▶ Lines of data
━━━━━━━━━━━━━━━━━━━━━━━━━━━━━━

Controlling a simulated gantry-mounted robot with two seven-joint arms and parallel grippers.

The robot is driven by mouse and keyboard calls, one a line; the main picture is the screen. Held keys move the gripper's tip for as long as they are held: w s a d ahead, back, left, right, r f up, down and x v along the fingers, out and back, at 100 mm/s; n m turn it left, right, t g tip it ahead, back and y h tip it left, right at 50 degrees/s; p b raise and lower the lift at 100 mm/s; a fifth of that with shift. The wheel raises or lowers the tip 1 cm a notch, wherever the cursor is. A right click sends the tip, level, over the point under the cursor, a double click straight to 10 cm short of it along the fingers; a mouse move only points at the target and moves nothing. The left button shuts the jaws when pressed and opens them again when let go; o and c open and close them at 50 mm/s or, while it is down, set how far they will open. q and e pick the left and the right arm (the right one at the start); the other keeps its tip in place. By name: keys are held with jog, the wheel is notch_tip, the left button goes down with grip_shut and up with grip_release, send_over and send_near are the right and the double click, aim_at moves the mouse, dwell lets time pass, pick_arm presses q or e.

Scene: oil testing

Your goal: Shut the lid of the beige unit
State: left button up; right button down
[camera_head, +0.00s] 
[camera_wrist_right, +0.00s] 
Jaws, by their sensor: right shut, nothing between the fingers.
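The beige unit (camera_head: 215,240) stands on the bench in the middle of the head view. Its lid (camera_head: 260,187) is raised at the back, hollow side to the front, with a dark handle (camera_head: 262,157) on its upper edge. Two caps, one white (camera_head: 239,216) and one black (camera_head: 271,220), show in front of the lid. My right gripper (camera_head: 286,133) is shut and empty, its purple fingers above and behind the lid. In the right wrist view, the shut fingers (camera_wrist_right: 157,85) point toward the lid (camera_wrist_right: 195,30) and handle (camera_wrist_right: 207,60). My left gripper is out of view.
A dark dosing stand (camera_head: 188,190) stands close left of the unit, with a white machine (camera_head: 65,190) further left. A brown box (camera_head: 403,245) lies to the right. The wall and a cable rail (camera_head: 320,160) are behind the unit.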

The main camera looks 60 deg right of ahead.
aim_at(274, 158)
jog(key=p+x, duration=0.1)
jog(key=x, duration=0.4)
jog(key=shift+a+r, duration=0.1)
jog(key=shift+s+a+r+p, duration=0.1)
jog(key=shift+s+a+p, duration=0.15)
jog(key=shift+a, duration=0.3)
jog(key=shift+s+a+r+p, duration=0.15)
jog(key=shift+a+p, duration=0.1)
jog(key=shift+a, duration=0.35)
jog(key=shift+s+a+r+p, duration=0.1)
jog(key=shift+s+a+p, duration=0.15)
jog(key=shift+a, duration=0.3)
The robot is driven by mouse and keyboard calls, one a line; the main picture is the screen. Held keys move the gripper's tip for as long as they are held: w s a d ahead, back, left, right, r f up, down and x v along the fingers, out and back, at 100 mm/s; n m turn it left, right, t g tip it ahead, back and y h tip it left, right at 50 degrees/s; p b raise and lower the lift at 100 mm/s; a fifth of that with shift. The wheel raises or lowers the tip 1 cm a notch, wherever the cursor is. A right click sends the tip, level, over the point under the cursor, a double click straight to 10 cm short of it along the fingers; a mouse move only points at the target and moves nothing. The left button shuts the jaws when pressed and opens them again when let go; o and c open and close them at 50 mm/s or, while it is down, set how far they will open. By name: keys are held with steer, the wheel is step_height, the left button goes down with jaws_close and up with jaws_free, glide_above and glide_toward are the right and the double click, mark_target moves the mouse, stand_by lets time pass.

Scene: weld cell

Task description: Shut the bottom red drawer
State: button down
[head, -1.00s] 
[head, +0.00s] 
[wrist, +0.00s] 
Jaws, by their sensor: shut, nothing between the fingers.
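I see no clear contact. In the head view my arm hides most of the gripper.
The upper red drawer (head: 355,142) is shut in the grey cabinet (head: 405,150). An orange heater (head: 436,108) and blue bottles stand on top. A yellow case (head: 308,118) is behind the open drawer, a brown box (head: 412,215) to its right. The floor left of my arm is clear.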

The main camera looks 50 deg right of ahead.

━━━━━━━━━━━━━━━━━━━━━━━━━━━━━━

▶ What the exercise asks
Identify and copy the lines holding the word "State".

▶ Written response
State: left button up; right button down
State: button down

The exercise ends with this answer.